Derrida calls using the provisional structure with the knowledge that it is not an absolute truth bricolage. The person who does this thinking is the bricoleur. The bricoleur is a handyman, uses things at hand to put them together. The bricoleur is making due with what he or she has, but is paying attention to the little pieces and how they fit together. For example, a bricoleur might use the research methods at hand to develop diagrams, or use architectural fragments that are a form of repetition of the structure for an emergence of différance.

An example of a bricoleur is Joseph Kosuth. According to the Guggenheim online collection, “during the formative stage in his work, Kosuth made the tautological nature of art explicit.” Taking a critical step back, Kosuth resolved that, “art presupposes the existence of an aesthetic entity that fulfills the criteria of artness,” (Spector). With this criteria, as Marcel Duchamp had shown with his ready-mades, art could be deemed art by the declaring “this is a work of art.” With this, we see that the diagram component is not in the object of the diagram itself, but is in the idea or concept of it, or the compilations of the found signifiers and signs. 

“Kosuth used this linguistic approach to explore the social, political, cultural, and economic contexts through which art is presented and thus defined,” (Spector). Investigating the discursive possibilities of art, Kosuth used language itself as his medium, and created a conceptual art where perception was replaced by intellectual provocation, and words replaced images or objects. Kosuth “sought to demonstrate that the “art” component is not located in the object itself but rather in the idea or concept of the work,” (Spector). Kosuth’s art operated to critique the production of meaning, instead of merely representing meaning. 

Through this, Kosuth was attempting to reveal that all ideas or concepts constructed are within cultures. While not working with found objects like Duchamp, but with found signifiers and signs, Kosuth could still be considered a bricoleur. Bricolage, as a philosophical endeavor, is to function within an inherited system that is incoherent with the person being aware of this. In a sense, the bricoleur is building with what is at hand, using the provisional structure with the knowledge that it is not an absolute truth. Everything is provisional in terms of class, history and politics. Discourses in circulation are themselves sites of power and the contest for power. The architectural discourse has created a place of analysis that utilises these ideas for creative autonomy, now it can do the same for différance and for de-centering architectural systems of power.

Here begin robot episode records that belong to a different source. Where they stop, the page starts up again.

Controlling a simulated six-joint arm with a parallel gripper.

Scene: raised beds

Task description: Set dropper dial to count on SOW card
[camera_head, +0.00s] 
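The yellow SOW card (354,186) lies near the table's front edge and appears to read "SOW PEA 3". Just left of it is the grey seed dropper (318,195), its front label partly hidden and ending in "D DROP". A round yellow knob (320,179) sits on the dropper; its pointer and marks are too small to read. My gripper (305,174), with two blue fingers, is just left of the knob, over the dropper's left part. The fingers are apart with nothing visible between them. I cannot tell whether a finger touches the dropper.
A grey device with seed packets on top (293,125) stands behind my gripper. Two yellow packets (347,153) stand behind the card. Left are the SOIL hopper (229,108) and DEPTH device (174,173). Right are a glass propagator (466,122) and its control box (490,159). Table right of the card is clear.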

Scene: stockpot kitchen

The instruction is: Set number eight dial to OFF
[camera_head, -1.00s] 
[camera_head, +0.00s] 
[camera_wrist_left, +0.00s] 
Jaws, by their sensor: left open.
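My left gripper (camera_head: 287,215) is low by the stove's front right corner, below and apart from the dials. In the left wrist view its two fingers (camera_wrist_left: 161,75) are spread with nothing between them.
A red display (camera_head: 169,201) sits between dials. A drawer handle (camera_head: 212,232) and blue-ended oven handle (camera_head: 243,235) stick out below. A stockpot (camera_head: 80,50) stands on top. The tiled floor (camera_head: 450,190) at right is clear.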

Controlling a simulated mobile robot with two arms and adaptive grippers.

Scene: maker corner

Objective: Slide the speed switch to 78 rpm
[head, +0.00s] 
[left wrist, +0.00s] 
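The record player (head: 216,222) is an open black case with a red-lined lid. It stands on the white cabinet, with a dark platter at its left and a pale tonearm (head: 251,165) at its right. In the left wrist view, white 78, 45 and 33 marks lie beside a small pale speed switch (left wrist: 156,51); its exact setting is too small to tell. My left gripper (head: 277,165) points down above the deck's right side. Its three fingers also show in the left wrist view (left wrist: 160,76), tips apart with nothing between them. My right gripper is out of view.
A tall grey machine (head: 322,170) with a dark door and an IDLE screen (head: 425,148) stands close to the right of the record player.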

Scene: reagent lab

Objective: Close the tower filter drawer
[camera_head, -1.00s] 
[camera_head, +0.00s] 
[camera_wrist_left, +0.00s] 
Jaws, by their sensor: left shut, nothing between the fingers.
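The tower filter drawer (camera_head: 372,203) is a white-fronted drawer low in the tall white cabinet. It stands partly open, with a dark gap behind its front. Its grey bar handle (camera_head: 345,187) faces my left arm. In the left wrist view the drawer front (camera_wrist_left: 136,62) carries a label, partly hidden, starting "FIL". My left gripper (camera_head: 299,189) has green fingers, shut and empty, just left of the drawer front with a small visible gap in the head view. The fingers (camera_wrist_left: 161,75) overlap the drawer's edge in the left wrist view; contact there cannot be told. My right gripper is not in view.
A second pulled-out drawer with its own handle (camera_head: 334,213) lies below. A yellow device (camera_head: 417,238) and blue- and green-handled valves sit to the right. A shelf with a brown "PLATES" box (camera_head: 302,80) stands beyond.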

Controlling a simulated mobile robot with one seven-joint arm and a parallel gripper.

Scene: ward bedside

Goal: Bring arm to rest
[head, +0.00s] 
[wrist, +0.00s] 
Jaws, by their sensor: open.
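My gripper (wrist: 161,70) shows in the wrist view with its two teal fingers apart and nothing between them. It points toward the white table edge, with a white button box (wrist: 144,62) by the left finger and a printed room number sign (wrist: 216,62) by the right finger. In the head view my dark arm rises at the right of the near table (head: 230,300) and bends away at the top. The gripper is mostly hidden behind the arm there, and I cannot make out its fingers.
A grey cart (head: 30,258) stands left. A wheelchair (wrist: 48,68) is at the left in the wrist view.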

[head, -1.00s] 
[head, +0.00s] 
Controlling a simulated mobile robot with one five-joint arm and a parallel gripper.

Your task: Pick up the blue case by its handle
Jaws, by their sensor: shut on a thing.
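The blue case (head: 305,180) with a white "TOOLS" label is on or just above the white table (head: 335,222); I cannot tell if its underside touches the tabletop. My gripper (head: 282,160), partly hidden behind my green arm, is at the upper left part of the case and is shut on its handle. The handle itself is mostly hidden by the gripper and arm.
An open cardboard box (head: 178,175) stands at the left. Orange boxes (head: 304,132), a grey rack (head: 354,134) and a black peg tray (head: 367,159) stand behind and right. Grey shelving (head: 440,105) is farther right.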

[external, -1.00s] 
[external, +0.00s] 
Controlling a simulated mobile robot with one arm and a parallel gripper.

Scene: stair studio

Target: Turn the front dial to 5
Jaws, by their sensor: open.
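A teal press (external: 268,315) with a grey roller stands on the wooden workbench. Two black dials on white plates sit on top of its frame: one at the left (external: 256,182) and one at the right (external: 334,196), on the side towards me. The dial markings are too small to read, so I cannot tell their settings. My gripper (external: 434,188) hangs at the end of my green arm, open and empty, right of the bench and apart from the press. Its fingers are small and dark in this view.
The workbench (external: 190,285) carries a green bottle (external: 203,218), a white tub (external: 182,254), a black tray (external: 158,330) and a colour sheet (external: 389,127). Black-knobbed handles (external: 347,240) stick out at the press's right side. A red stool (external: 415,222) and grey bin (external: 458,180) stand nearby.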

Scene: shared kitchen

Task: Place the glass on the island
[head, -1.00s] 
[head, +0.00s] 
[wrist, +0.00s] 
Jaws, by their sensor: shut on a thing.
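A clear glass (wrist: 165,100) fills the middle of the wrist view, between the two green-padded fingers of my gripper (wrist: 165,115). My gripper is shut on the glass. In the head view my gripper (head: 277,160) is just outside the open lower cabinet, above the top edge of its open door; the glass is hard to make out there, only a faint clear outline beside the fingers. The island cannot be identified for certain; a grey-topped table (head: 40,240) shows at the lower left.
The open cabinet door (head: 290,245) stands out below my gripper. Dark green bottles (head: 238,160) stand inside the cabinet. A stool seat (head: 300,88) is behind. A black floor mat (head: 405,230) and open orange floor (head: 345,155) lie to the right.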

At no point, can we with any certainty invoke an absolute. Derrida is meditating on this idea, and questions philosophy as a rupture. He also questions philosophy as a discipline as he writes Structure, Sign, and Play. 

For Derrida, undoing does not mean destroying, but analyzing incoherencies. “Such a play, différance, is thus no longer simply a concept, but rather the possibility of conceptuality, of a conceptual process and system in general,” (Derrida, 63). From this, we find that the value of a signifier emerges only in relation to other signifiers. The process of meaning is deferred endlessly.  Meaning emerges through deferral endlessly in addition to différance: to defer and to differ. The condition of language is to defer and to differ. Meaning, in language, emerges in the endless deferral of meaning: signifiers and signified. There is an endless deferral; the movement of meaning is a precondition of language. Language, to Derrida, is an endless chain of signifiers, and every signifier leaves behind a trace. Every time there is a deferral, a signifier leaves a trace behind, such as “bottle is not folder.” Even though the signified is not present, it is also not absent. These synonyms exist in this word and thus leave a trace of deferred signifiers in the signified. Signifiers are not present but are not absent either, and help establish meaning. Without the residue of the signifiers, you would not have the meaning of the signified, and Saussere calls this linguistic value. The value is created from the sign as the other signs determine it in a semiotic system, and particular values because they exist in opposition to one another. If two of the terms disappeared, then the remaining sign would take on their roles, become vaguer, less articulate, and lose its “extra something” because it would have nothing to distinguish itself from.

We find that this presence/absence binary is collapsed at the level of signifiers. The corollary to this is that if there is an absence of the signified, there is an over abundance of signifiers. Every utterance always has the potential of more meanings, and there are multiple signifiers.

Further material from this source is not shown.